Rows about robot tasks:

****************

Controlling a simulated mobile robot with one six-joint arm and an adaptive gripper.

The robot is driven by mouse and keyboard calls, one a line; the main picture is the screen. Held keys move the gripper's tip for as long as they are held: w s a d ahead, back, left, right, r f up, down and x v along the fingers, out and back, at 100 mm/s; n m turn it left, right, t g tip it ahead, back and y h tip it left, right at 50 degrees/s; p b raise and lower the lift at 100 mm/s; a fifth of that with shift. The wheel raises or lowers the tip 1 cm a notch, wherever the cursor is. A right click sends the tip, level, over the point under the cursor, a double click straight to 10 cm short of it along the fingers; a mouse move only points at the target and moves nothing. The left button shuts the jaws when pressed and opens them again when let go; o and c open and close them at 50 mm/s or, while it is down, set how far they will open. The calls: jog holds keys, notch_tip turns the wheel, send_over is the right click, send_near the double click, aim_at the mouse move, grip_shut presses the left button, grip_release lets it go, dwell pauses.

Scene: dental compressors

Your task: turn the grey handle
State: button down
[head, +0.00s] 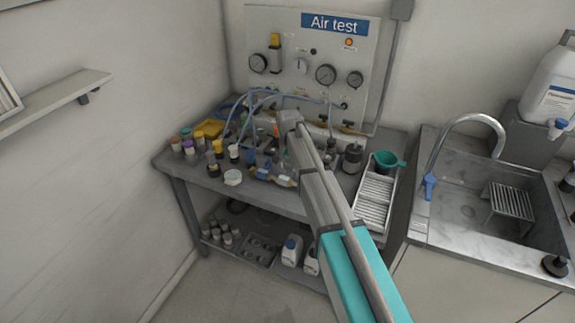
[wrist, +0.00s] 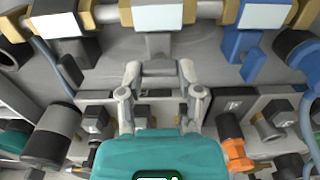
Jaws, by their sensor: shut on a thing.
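The grey handle (wrist: 158,46) is at the top middle of the wrist view, below a white label plate on the pipe. My gripper (wrist: 160,70) is shut on it, with one finger on each side of its lower end. In the head view my gripper (head: 292,119) is over the back of the bench, in front of the Air test panel. The arm and gripper hide the grey handle there.
A black handle (wrist: 70,68) is left of the grey one and a blue handle (wrist: 248,62) is right. Bottles and jars crowd the bench's left side. A white rack (head: 374,200) and a sink (head: 462,205) are to the right.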

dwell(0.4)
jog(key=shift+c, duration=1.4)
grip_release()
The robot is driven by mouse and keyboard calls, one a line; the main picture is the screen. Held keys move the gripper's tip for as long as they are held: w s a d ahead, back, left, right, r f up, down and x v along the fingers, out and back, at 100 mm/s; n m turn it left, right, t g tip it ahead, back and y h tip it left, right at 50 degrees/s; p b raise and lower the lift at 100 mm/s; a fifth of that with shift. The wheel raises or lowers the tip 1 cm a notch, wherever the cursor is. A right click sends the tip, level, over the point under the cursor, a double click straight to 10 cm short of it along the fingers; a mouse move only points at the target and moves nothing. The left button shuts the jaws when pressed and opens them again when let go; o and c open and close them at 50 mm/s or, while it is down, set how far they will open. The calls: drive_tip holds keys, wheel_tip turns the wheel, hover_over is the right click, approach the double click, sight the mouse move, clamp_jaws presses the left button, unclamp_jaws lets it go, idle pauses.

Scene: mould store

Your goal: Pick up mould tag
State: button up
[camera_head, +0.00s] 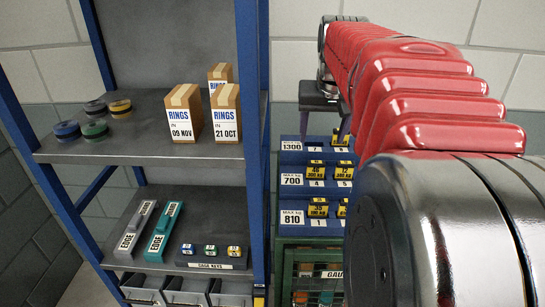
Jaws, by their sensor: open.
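My gripper (324,128) is at the far end of my red-sleeved arm, pointing down with its two dark fingers apart. Nothing shows between them. In this view it is in front of or above the top blue block, marked 1300 (291,145); the gap in depth is hard to judge. Small yellow tags with black print, such as one reading 300 kg (316,174), stand on the blue blocks below. Another yellow tag (318,210) is on the block marked 810. Which one is the mould tag I cannot tell. My arm hides the stack's right side.
A blue-framed shelf unit (254,90) stands left of the stack. A green mesh crate (284,243) sits under the stack.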

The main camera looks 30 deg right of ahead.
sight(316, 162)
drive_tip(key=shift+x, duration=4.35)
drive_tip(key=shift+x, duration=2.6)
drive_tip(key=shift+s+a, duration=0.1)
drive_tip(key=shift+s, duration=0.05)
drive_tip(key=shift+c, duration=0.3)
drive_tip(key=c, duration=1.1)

****************

### Written request
In the entries above, locate every line with the word "Scene" and copy it.

### Solution to the problem
Scene: dental compressors
Scene: mould store

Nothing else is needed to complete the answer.